Write out again, unaltered, the lines from the start through the line containing "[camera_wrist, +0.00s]".

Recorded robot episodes
• • •
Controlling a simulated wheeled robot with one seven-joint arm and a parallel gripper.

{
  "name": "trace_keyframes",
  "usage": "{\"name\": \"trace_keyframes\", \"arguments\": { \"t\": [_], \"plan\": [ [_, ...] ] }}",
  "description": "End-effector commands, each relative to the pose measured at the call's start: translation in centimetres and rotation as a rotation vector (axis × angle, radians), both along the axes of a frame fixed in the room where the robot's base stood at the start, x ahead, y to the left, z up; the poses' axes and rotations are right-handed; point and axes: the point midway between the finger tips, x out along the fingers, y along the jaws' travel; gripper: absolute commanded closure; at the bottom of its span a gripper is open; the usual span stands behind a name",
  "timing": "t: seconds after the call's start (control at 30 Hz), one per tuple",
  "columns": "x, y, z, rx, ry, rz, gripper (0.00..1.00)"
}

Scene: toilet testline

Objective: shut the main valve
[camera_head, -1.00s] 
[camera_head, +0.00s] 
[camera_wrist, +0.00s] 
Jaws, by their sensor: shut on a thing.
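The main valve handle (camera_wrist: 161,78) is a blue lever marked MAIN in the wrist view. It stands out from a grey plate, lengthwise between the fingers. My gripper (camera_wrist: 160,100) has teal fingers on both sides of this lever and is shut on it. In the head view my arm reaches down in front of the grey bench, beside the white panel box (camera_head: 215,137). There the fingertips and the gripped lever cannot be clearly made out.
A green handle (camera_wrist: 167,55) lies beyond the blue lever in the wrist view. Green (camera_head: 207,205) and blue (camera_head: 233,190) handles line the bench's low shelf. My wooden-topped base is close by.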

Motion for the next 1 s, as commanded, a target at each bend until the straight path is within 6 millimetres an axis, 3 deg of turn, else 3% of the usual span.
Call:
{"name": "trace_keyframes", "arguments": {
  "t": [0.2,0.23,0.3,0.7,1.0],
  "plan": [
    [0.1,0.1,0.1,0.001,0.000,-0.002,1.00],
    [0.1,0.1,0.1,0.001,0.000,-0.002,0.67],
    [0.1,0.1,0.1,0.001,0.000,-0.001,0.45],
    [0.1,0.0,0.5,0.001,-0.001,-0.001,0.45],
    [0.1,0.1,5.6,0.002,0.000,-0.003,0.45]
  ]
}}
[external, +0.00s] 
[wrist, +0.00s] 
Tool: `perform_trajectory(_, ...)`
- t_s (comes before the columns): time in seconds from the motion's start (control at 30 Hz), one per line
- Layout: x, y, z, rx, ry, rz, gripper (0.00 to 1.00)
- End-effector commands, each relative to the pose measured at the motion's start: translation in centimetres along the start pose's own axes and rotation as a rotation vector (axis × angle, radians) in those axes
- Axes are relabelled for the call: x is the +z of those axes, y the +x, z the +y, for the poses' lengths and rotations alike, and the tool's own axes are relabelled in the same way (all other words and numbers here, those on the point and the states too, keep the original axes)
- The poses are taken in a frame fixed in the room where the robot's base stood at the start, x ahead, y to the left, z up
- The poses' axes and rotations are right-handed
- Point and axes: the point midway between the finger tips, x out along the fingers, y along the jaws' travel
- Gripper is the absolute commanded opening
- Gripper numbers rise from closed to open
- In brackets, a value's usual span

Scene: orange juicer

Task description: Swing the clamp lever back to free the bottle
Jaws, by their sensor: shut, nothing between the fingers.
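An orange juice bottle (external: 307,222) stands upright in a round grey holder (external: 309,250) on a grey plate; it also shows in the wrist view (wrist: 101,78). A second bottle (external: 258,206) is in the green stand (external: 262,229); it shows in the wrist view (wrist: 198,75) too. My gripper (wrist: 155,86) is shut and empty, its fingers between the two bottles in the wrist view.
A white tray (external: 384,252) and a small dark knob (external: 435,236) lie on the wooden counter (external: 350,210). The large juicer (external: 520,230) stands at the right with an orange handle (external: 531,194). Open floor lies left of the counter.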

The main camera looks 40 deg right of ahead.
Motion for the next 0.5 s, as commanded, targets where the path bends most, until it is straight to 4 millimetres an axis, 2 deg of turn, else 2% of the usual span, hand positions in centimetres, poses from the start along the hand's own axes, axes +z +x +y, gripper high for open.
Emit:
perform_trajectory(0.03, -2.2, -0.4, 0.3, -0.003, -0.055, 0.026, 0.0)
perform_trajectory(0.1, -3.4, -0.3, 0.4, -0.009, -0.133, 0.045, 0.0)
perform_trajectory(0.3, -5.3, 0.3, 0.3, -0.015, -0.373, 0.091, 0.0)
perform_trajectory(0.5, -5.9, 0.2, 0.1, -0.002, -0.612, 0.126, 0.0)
• • •
Response to the exercise
Controlling a simulated wheeled robot with one seven-joint arm and a parallel gripper.

{
  "name": "trace_keyframes",
  "usage": "{\"name\": \"trace_keyframes\", \"arguments\": { \"t\": [_], \"plan\": [ [_, ...] ] }}",
  "description": "End-effector commands, each relative to the pose measured at the call's start: translation in centimetres and rotation as a rotation vector (axis × angle, radians), both along the axes of a frame fixed in the room where the robot's base stood at the start, x ahead, y to the left, z up; the poses' axes and rotations are right-handed; point and axes: the point midway between the finger tips, x out along the fingers, y along the jaws' travel; gripper: absolute commanded closure; at the bottom of its span a gripper is open; the usual span stands behind a name",
  "timing": "t: seconds after the call's start (control at 30 Hz), one per tuple",
  "columns": "x, y, z, rx, ry, rz, gripper (0.00..1.00)"
}

Scene: toilet testline

Objective: shut the main valve
[camera_head, -1.00s] 
[camera_head, +0.00s] 
[camera_wrist, +0.00s] 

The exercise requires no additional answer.